SUPER A MARKET

SETCHU - Special Interview -



  • スーパー エー マーケット 青山にてSS24コレクションよりお取り扱いがスタートしたブランド〈SETCHU(セッチュウ)〉。

    今回は、デザイナーの桑田悟史氏に貴重なインタビュー。
    服作りのきっかけ、ブランドに込められた想い、そして今後の展望についてなど、じっくりと語っていただいた。






    「服に囲まれた幼少期の原体験と、販売の最前線で得た感謝の気持ちが今もベースにある」

    - 叔母がピエール・カルダンのアシスタントをしていたこともあり、幼い頃から家には洋服が溢れているような環境で過ごしてきました。服を解体し再構築するのを楽しんでいたことで、自然と仕組みを理解する土台になったのでしょう。他の子はプラモデルやTVゲームで遊んでいましたが、私はものづくりへの好奇心が強かったのかと思います。
    19歳のときに某セレクトショップで働き始めます。実はセント・マーチンズにも合格していたのですが、その段階では家族の反対や自身のビジョンがまだ固まっていなかったこともあり、結果的に日本のマーケットを知れることになったのは非常に有益でした。
    当初、まずはカジュアル部門で販売をするものだと思っていましたが、配属先はクロージングとインポートがメインのセクション。世界中から集められた錚々たるブランドや、ドレスラインを通して洋服についての知識を得ていきます。先輩方は非常に博識で、ここでの切磋琢磨は私のベースの1つになっているかと思います。何より実際に店頭でお客さまに向き合い、接客を通して付加価値を提供する経験を重ねられたことは大きく、ファッションビジネスに携わる上で今も欠かせないものになっています。
    当時、私の接客で非常に高価なアイテムが売れた時に、何とも形容しがたい罪悪感を覚えたことがあります。「本当にこのプライスに見合うご案内ができたのだろうか」という自問自答です。家族や同僚にも相談する中で、「もっと勉強をしなくてはいけない」という結論に至りました。
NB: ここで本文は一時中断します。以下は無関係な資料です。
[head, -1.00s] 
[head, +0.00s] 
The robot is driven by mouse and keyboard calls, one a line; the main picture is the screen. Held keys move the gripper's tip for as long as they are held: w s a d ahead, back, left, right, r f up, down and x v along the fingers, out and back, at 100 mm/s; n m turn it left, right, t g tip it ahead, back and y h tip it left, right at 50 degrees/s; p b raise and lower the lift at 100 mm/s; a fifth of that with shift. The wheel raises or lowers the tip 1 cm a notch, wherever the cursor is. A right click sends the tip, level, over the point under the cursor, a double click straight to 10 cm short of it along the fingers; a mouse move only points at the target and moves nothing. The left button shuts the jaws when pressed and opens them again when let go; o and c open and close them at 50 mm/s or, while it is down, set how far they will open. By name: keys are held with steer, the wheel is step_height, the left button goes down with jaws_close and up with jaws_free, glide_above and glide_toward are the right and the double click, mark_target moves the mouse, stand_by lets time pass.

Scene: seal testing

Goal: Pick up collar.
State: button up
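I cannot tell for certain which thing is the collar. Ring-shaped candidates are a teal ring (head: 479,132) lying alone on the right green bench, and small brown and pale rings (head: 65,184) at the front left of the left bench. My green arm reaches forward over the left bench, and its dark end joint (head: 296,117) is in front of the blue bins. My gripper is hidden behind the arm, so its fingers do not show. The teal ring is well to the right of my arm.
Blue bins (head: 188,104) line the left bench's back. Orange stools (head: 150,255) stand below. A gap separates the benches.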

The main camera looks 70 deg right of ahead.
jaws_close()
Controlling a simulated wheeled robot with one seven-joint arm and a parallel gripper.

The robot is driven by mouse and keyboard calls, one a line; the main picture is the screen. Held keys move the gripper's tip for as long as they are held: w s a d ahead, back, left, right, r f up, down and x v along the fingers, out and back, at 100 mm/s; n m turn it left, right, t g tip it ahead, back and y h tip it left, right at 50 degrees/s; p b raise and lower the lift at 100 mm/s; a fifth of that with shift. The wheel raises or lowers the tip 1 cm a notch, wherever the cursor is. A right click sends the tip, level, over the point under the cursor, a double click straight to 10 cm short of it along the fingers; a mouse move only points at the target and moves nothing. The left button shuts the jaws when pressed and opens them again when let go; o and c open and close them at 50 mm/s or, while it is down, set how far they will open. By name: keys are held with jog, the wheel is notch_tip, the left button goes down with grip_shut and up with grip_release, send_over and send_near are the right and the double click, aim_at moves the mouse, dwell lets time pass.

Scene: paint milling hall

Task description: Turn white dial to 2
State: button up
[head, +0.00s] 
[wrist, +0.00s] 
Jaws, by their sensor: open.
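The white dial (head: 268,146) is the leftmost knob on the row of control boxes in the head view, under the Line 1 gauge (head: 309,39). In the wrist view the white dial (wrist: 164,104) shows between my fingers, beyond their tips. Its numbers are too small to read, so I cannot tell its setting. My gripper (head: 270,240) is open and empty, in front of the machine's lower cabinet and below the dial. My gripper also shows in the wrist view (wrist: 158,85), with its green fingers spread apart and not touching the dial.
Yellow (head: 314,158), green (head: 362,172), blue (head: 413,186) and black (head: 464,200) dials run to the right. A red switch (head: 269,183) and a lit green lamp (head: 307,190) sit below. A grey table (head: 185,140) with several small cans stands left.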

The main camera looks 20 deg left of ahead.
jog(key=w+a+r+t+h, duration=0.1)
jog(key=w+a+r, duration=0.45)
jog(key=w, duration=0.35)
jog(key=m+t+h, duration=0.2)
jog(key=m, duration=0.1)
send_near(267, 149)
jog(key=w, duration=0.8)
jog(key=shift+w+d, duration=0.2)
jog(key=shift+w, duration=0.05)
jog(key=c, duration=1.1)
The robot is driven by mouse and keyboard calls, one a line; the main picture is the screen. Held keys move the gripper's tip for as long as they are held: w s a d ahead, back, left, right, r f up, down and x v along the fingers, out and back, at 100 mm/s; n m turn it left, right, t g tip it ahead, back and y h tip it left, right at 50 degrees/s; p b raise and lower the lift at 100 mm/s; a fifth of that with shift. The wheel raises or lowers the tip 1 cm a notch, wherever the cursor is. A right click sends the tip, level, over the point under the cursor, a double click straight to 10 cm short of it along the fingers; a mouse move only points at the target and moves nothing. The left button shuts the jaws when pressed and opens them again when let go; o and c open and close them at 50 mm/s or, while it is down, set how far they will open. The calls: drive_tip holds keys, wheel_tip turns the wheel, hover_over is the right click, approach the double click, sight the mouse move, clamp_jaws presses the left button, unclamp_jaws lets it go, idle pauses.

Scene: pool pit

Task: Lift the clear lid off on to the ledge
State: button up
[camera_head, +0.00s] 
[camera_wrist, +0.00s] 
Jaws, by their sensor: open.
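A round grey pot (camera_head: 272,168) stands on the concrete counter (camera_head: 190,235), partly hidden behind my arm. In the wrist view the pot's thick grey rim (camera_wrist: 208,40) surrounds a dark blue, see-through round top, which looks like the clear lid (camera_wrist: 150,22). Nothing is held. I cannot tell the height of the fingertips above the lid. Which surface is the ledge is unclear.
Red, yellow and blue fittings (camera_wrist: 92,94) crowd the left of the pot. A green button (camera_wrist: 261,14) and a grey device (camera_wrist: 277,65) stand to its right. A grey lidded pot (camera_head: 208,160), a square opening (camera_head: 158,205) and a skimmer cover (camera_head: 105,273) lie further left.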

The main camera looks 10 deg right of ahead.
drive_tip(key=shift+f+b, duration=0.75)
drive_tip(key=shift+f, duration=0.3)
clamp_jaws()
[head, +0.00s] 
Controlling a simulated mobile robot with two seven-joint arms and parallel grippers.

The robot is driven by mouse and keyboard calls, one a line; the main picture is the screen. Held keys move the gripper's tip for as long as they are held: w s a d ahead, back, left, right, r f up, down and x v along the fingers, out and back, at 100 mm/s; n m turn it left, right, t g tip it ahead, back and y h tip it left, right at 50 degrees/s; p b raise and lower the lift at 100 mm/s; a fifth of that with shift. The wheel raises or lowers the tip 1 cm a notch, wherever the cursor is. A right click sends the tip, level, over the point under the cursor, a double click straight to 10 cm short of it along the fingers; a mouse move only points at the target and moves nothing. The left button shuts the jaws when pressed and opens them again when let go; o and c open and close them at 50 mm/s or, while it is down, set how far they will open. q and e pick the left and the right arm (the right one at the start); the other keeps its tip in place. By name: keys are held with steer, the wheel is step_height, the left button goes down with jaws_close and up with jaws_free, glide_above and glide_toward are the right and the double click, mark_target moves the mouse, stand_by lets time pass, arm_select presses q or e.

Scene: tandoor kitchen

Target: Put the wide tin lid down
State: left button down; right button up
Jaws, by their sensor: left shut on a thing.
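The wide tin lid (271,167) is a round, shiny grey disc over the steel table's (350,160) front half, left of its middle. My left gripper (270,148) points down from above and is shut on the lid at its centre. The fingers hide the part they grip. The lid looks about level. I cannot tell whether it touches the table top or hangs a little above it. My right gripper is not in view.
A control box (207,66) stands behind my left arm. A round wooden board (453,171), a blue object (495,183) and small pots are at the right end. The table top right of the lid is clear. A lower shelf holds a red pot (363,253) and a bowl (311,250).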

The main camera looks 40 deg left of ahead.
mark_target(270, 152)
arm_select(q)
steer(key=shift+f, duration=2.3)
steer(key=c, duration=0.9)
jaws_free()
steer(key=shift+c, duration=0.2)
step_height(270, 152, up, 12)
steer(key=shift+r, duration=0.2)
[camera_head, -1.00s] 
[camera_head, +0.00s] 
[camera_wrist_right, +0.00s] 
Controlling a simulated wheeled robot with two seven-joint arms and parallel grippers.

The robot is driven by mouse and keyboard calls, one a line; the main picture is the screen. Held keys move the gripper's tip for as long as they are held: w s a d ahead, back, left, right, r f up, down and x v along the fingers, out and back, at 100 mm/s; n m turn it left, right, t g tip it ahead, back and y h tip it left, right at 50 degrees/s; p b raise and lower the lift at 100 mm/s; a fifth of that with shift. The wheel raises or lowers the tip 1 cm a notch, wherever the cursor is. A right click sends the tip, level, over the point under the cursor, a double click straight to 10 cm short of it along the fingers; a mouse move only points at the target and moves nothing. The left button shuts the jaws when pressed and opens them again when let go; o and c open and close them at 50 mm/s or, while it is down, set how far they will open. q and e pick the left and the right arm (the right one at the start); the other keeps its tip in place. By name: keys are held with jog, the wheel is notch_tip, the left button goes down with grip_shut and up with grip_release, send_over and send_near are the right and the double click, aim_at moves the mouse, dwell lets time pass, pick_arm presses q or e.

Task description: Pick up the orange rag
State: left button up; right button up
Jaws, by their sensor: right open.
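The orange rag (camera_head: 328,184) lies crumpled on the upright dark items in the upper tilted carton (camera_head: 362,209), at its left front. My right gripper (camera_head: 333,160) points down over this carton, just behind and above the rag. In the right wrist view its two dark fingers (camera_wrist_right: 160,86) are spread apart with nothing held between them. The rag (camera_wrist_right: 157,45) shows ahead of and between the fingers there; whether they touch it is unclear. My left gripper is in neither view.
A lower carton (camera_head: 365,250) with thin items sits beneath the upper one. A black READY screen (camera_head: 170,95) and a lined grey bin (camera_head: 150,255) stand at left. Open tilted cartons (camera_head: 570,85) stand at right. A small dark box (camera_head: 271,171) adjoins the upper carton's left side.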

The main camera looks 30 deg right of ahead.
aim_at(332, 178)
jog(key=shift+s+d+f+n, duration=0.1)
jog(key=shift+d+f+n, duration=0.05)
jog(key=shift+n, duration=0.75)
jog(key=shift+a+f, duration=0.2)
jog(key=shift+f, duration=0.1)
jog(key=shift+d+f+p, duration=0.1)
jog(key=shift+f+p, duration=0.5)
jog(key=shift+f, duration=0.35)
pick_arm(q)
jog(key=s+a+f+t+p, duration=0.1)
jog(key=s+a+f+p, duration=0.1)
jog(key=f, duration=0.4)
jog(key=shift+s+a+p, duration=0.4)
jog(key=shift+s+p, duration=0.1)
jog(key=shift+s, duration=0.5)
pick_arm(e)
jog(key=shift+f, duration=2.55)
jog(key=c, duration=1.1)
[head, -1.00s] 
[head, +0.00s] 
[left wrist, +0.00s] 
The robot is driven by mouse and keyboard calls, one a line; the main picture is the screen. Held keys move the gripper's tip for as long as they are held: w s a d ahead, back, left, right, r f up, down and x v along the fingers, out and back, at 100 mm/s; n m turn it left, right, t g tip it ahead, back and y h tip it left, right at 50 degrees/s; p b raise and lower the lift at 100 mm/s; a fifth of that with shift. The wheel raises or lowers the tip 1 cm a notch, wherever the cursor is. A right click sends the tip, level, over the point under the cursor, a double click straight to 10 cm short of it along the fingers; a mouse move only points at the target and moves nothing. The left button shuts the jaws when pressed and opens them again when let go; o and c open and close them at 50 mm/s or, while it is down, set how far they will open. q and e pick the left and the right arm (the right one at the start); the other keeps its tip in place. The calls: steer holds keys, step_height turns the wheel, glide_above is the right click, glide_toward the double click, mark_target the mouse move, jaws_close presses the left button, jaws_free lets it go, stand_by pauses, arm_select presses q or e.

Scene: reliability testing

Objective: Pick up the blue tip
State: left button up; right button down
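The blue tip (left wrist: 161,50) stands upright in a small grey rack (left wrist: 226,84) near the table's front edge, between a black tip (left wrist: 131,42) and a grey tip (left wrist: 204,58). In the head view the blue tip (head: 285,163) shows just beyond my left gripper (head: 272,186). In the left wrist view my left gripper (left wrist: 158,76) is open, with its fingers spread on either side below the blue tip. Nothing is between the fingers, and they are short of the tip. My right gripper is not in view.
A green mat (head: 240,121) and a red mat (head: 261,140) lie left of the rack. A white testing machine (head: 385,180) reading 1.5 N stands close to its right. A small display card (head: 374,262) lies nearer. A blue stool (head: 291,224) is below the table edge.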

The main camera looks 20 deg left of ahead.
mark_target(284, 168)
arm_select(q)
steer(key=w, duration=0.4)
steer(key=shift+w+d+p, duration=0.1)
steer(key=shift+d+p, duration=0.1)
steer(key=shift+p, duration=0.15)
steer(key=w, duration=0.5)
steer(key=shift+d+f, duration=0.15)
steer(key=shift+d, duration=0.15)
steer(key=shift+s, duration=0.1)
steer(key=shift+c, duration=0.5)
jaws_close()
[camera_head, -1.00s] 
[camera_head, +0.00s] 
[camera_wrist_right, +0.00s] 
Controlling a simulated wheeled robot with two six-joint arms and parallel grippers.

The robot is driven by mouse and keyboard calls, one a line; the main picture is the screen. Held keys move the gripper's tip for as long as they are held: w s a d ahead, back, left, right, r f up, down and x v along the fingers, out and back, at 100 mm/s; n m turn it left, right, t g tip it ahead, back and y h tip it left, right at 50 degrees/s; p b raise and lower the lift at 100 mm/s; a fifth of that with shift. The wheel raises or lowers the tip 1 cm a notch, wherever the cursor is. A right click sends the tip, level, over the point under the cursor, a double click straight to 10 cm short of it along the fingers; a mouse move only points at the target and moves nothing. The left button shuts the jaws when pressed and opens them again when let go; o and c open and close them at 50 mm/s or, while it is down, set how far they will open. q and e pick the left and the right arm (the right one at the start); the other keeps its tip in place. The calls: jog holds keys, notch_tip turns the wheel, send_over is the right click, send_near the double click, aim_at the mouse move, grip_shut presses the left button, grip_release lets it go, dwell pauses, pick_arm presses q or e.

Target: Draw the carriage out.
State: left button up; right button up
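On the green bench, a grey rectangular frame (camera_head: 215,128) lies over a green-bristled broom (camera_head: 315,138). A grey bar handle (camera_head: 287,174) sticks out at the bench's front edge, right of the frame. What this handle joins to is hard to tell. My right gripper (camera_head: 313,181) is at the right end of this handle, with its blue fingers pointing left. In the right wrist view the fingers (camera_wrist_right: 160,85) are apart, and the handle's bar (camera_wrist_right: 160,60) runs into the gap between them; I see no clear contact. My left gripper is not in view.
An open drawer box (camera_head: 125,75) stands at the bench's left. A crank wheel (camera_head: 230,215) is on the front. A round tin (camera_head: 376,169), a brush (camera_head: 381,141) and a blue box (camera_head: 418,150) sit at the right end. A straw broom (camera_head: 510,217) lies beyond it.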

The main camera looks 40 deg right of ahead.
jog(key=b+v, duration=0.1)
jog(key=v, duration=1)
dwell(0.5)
素材や生産背景、デザイナーの思いなどをインプットし、適宜にアウトプットするようにするためには経験と知識が更に必要だと。
    また、懇意にしていただいていた顧客さまがお亡くなりになり、お母様がいらして「桑田さんが紹介してくれる服やコーディネートの提案をいつも楽しみにしていました。ありがとう」とお伝えいただいた事がありました。人と人の通じ合い、御縁など、関わってくださる方々への感謝を忘れないこと。加えてチームワークで進めていく考え、いかに感動を与えることができるのか。こういった今に続く矜持めいたスタンスはこの時期の経験があるからこそです。



    「どこの国でも通じる国際人になる、ということ」

    - その後は世界へと目を向け、ロンドンのサヴィル・ロウでテーラリングを学びながら、改めてセント・マーチンズに。そして様々なブランドや人と関わりながら、約20年間の研鑽を積んでいくことになります。
    対世界という意識と覚悟を持って踏み出す際に心に留めたのは「世界のスタンダードを知る国際人であること」。異国と渡り合うには否が応でも自身のアイデンティティやメンタリティと向き合う必要があります。文化や歴史を伴った自分のバックボーンが確立していないとスタートラインにも立てません。グローバルな局面で通用するようになるためには、ファッションだけに特化しているだけでは駄目なのだと思います。常に探究心を忘れずにいようというのは今も大切にしていますね。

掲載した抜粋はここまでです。